Margaret E. Peter, Administratrix and Administratrix Ad Prosequendum of the Estate of Ralph M. Peter, Deceased, in No. 15465 v. Public Constructors, Inc., and Public Contracting Corporation, and Third-Party and in No. 15466 v. Cunningham Construction Co., and Reid Construction Company, a Delaware Corp., Third-Party

368 F.2d 111

Margaret E. PETER, Administratrix and Administratrix ad
Prosequendum of the Estate of Ralph M. Peter,
Deceased, Appellant in No. 15465,
v.
PUBLIC CONSTRUCTORS, INC., and Public Contracting
Corporation, Defendants and Third-Party Plaintiffs, and
Appellants in No. 15466,
v.
CUNNINGHAM CONSTRUCTION CO., and
Reid Construction Company, a Delaware Corp., Third-Party Defendants.

Nos. 15465, 15466.

United States Court of Appeals Third Circuit.

Argued Sept. 26, 1966.
Decided Oct. 21, 1966.

Milton M. Borowsky, Abraham E. Freedman, Borowsky & Lorry, Philadelphia, Pa., Brown, Connery, Kulp & Wille, Camden, N.J., for plaintiff-appellant Margaret E. Peter.

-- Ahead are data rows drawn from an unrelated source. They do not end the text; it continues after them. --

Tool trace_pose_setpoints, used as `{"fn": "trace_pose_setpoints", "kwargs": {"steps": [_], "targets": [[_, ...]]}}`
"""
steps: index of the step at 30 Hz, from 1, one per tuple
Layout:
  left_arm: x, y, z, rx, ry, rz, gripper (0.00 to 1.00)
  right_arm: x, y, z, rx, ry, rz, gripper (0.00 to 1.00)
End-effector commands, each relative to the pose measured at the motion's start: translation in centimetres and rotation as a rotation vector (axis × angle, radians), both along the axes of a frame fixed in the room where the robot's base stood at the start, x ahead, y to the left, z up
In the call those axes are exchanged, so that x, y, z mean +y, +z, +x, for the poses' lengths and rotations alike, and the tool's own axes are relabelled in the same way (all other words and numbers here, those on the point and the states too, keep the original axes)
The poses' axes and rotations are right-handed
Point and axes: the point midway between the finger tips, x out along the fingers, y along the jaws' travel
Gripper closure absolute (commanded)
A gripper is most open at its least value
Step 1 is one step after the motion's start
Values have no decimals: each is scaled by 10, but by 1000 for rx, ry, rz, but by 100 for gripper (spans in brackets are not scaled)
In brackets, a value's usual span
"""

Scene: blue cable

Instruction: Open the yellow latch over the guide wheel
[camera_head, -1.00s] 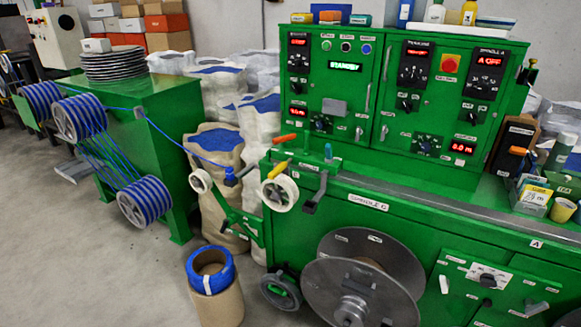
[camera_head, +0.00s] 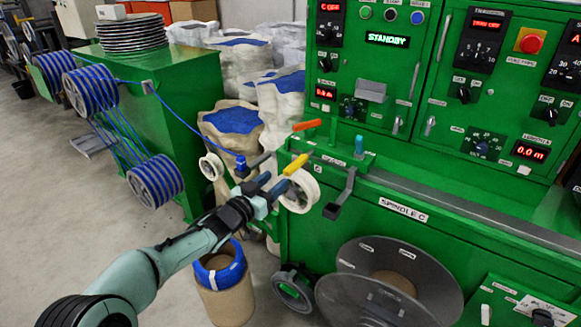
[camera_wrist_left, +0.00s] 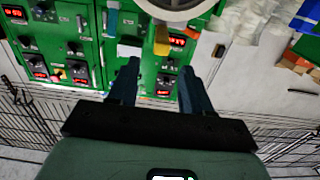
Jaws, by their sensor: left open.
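The yellow latch (camera_head: 296,164) is a short bar at the white guide wheel (camera_head: 302,194) on the left end of the green machine. In the left wrist view the latch (camera_wrist_left: 161,40) lies ahead of the fingertips, with the wheel (camera_wrist_left: 178,4) at the top edge. My left gripper (camera_head: 276,188) is open and empty, close to the latch from the lower left. Its two dark fingers (camera_wrist_left: 160,72) stand apart below the latch in the wrist view. Whether a finger touches the latch or wheel cannot be told. My right gripper is out of view.
An orange handle (camera_head: 306,125) stands just above the latch, and a black lever (camera_head: 340,194) to its right.

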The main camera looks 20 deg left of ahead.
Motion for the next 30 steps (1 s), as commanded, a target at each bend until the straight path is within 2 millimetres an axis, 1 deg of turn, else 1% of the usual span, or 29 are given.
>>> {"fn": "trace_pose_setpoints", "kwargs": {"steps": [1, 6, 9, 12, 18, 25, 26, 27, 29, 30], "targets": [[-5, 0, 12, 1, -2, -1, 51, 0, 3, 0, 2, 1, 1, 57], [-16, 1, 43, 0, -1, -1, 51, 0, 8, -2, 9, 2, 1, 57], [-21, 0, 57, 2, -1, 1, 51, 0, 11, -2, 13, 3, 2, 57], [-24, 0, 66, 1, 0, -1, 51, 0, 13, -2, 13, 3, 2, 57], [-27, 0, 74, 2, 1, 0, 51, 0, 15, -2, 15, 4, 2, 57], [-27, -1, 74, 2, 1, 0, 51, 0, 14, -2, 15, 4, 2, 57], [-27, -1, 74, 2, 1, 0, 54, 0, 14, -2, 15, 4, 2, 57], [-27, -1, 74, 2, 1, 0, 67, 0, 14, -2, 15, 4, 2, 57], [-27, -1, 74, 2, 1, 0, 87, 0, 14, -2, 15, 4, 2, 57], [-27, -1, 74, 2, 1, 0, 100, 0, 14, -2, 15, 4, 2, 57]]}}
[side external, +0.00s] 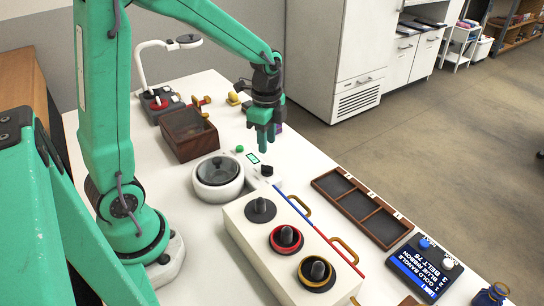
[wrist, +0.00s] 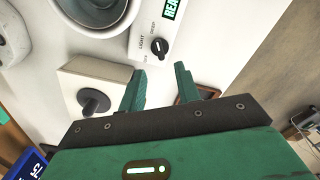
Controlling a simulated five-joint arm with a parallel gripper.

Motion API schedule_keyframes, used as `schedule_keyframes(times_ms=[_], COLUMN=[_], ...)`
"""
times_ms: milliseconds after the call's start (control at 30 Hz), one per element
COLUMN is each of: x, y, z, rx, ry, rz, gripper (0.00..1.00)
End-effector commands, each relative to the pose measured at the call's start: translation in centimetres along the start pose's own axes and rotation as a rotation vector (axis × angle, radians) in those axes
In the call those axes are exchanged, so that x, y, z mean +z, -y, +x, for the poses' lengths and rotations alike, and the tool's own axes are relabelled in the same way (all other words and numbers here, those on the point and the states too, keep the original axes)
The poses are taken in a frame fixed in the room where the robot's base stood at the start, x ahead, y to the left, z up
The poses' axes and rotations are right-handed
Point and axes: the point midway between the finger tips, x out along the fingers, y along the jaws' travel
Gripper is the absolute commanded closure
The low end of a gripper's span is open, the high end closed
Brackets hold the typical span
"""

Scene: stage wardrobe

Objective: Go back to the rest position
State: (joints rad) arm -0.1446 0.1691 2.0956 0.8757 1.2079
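My gripper (side external: 267,143) hangs in the air above the white table (side external: 208,86), fingers pointing down, near the round white appliance. In the wrist view my gripper (wrist: 160,82) shows two green fingers apart with nothing between them. The round white appliance (side external: 218,187) has a dark see-through lid. Its control panel, with a dark dial (wrist: 160,47) and a lit green display (wrist: 172,9), lies beyond the fingertips in the wrist view. The arm reaches out from its base at the left of the side view.
A wooden box (side external: 190,146) and a lamp (side external: 142,70) stand behind the appliance. A white block (side external: 245,232) with three round knobs is in front. A three-compartment tray (side external: 362,205) and a dark blue lettered panel (side external: 424,268) lie to the right. A white cabinet (side external: 325,55) stands beyond.

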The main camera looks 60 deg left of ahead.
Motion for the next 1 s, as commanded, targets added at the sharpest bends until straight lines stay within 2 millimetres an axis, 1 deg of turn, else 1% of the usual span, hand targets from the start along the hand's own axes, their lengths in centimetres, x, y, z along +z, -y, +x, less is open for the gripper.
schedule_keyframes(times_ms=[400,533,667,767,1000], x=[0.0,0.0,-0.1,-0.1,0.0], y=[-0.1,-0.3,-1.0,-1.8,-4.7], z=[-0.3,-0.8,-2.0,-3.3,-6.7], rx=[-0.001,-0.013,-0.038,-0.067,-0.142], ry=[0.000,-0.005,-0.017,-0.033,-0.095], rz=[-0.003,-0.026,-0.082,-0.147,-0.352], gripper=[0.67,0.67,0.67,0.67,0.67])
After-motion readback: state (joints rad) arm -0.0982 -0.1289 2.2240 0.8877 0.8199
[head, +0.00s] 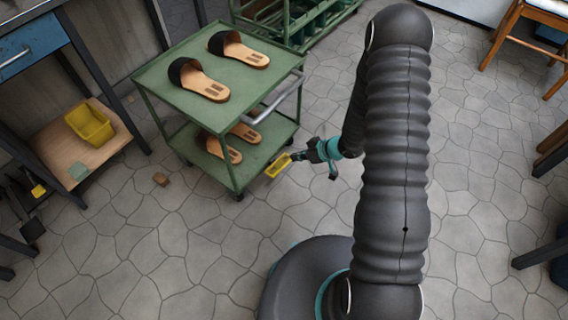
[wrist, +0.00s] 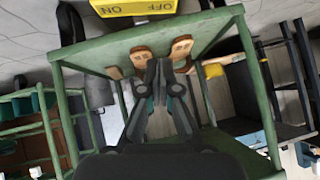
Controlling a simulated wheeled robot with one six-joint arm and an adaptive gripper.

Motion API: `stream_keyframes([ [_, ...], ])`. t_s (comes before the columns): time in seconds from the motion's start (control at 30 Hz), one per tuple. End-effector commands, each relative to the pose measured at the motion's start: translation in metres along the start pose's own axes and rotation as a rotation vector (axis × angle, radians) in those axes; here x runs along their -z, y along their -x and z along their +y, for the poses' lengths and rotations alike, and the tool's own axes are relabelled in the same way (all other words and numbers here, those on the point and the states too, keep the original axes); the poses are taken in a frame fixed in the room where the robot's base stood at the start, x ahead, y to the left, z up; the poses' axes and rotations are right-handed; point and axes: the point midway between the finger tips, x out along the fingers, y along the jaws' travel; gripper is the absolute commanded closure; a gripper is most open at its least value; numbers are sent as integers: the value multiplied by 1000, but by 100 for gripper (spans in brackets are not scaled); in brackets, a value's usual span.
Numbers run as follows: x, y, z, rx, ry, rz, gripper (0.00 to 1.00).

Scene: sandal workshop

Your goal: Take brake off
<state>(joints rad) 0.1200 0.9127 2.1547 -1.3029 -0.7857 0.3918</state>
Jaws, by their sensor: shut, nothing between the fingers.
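A green two-shelf cart (head: 150,78) stands left of my arm, with a pair of sandals on its top shelf and another pair on its lower shelf (head: 262,150). A yellow brake plate (head: 278,165) sits low at the cart's right side. In the wrist view the plate (wrist: 132,8) is at the top edge, partly cut off, with the words OFF and ON upside down. My gripper (head: 296,156) is beside the plate, low near the lower shelf. In the wrist view its fingers (wrist: 158,70) are together and empty. I cannot tell whether they touch the plate.
A metal push handle (head: 276,100) juts from the cart's right side. A small brown block (head: 160,180) lies on the stone floor. A bench with a yellow bin (head: 90,124) stands at left, a green rack (head: 300,30) behind. Floor in front of the cart is mostly clear.

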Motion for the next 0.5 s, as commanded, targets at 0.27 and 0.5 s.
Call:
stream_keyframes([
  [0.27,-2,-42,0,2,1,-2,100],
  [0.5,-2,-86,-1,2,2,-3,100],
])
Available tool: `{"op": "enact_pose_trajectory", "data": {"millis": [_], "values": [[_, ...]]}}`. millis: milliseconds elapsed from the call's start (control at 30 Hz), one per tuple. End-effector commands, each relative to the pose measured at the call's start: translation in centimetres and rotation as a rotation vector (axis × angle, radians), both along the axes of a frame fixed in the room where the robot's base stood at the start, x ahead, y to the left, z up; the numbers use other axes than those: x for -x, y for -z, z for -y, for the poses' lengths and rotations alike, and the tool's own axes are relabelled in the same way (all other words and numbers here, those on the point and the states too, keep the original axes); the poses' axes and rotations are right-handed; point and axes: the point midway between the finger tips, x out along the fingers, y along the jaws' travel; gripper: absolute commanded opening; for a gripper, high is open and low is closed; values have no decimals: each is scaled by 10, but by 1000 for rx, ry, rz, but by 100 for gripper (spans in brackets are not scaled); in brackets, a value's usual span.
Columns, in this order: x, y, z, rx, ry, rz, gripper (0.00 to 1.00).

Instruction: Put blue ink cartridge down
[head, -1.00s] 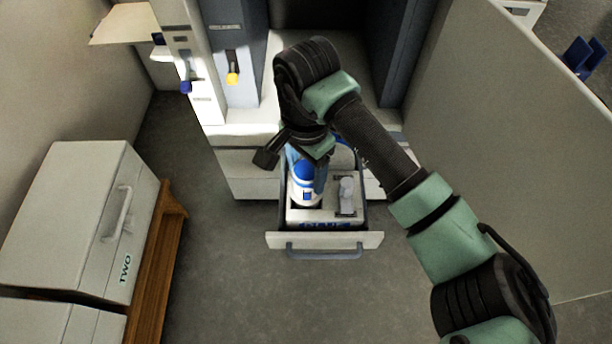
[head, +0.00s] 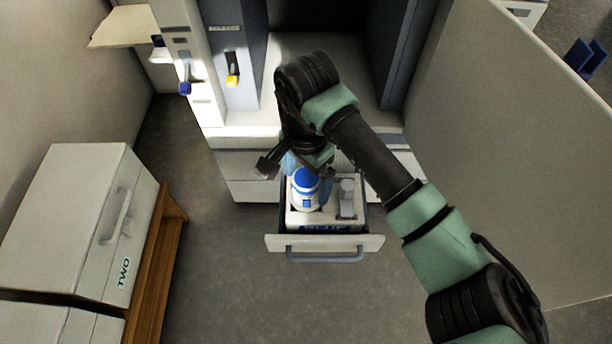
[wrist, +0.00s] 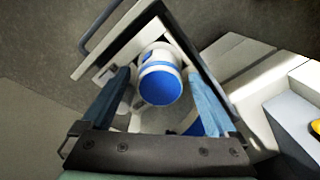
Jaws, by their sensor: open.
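The blue ink cartridge (head: 305,190) is a white cylinder with a blue cap and a blue band. It stands in the open drawer (head: 270,241), on the left side of the pale insert labelled "BLUE". In the wrist view the cartridge (wrist: 160,82) shows between and ahead of the two blue fingers, with gaps on both sides. My gripper (head: 307,178) is open over the drawer, its fingers either side of the cartridge's top. It also shows in the wrist view (wrist: 162,88). The cartridge's base is hidden in the insert.
A grey knob-like piece (head: 347,197) stands right of the cartridge in the drawer. The machine (head: 290,110) rises behind, with a yellow-tipped lever (head: 232,78). A white case marked "TWO" (head: 75,215) is at left, and a panel (head: 510,150) at right. The floor in front is clear.

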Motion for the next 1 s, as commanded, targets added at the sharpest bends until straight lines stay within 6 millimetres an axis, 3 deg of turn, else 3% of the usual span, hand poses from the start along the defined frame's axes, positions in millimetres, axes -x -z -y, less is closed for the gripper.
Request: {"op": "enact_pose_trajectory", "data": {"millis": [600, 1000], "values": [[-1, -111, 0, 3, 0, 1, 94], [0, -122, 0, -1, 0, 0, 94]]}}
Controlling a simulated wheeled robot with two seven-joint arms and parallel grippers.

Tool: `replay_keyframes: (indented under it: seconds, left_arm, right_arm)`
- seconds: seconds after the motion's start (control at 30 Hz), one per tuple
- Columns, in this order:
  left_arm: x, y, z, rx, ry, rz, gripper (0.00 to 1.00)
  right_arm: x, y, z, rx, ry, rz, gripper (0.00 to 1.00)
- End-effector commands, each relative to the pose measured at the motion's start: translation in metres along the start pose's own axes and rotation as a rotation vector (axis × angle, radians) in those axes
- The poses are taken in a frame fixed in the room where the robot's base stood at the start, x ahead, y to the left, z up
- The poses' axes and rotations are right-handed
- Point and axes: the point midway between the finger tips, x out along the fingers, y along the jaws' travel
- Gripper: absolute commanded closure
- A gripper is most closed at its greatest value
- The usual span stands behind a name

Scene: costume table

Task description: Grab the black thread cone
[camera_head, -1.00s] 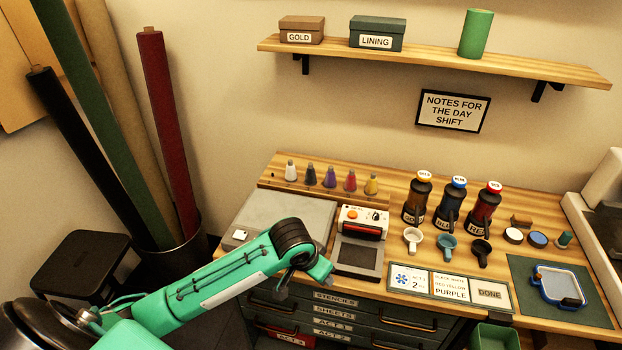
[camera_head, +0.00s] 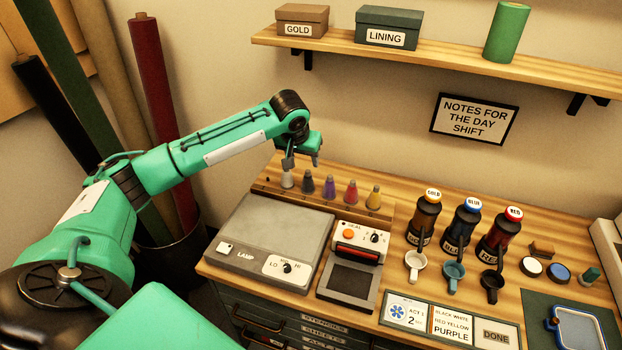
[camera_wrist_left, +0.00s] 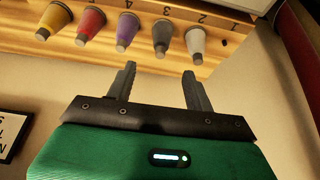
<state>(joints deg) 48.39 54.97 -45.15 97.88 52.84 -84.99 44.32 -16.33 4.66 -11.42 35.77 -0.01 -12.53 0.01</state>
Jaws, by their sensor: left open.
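The black thread cone (camera_head: 308,184) stands on the wooden rack at the back left of the table, between the white cone (camera_head: 288,179) and the purple cone (camera_head: 328,187). In the left wrist view the black cone (camera_wrist_left: 162,38) shows dark grey, a little beyond the gap between the fingers. My left gripper (camera_head: 302,161) is open and empty. It hovers just above the white and black cones, apart from them as far as I can see. Its two fingers also show in the left wrist view (camera_wrist_left: 159,72). My right gripper is not in view.
Red (camera_head: 351,191) and yellow (camera_head: 373,197) cones stand farther right on the rack. A grey lamp plate (camera_head: 270,235) and a sealing device (camera_head: 355,262) lie in front. Bottles and cups stand to the right. A shelf (camera_head: 430,55) hangs above.

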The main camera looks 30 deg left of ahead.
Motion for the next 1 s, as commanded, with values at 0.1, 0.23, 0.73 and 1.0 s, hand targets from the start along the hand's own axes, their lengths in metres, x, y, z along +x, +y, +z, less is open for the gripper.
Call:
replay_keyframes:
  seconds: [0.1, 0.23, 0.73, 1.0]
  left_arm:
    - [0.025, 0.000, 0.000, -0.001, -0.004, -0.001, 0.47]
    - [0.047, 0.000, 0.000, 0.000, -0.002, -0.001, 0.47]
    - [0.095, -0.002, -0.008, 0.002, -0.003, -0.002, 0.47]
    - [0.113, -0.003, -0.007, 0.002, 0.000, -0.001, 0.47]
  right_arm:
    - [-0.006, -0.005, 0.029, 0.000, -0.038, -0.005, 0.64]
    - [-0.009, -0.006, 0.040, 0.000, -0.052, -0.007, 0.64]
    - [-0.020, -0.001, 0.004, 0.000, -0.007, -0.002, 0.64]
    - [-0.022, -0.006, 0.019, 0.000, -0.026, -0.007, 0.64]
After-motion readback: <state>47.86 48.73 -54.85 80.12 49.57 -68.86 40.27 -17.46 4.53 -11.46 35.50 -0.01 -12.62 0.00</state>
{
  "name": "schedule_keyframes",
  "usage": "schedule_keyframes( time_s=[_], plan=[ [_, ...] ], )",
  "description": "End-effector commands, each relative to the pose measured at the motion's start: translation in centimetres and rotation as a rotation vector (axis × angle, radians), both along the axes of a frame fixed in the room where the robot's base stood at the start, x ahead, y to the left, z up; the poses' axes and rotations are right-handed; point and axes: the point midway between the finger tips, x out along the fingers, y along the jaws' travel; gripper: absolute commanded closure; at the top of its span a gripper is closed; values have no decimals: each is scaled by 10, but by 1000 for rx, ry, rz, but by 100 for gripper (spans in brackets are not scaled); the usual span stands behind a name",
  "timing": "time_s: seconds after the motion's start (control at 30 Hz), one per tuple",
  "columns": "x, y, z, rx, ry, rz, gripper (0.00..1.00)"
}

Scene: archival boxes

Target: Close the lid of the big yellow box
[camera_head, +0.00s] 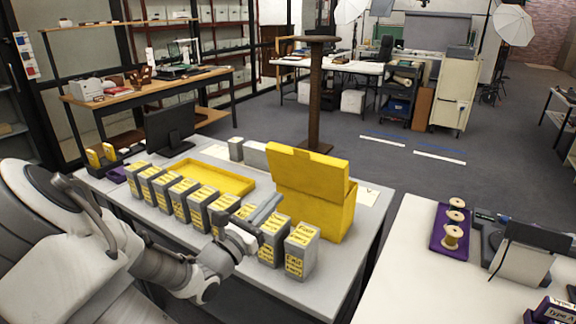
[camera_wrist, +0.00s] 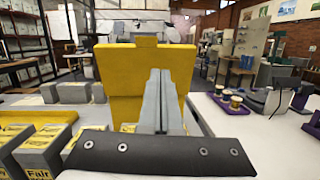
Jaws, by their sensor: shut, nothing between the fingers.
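The big yellow box (camera_head: 337,213) stands on the grey table, right of a row of small boxes. Its yellow lid (camera_head: 308,173) is open and stands up, leaning back, with a tab at its top edge. The lid also fills the middle of the wrist view (camera_wrist: 120,78). My gripper (camera_head: 268,207) is in front of the box, to its left, above the row of small boxes. Its fingers (camera_wrist: 160,82) are shut together, empty, and point toward the box. I cannot tell from the wrist view whether they touch it.
Several grey boxes with yellow labels (camera_head: 301,252) stand in a row under and beside my gripper. A shallow yellow tray (camera_head: 203,176) and a dark monitor (camera_head: 170,127) are further left. A white table (camera_head: 410,270) with a purple tray of spools (camera_head: 440,238) is at the right.

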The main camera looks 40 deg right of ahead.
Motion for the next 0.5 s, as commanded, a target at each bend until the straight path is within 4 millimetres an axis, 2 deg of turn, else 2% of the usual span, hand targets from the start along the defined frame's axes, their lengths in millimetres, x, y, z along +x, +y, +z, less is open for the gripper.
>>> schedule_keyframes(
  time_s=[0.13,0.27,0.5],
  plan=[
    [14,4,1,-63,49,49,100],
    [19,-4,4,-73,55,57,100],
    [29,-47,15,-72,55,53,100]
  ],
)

William S. Zink, Camden, N.J. (Bleakly, Stockwell & Zink, Camden, N.J., on the brief), for defendants-appellees and third-party plaintiffs-appellants, Public Constructors, Inc. and Public Contracting Corporation.

Sidney P. McCord, Jr., Haddonfield, N.J. (McCord, Farrell, Eynon & Munyon, Haddonfield, N.J., on the brief), for third-party defendant-appellee, Reid Construction Co.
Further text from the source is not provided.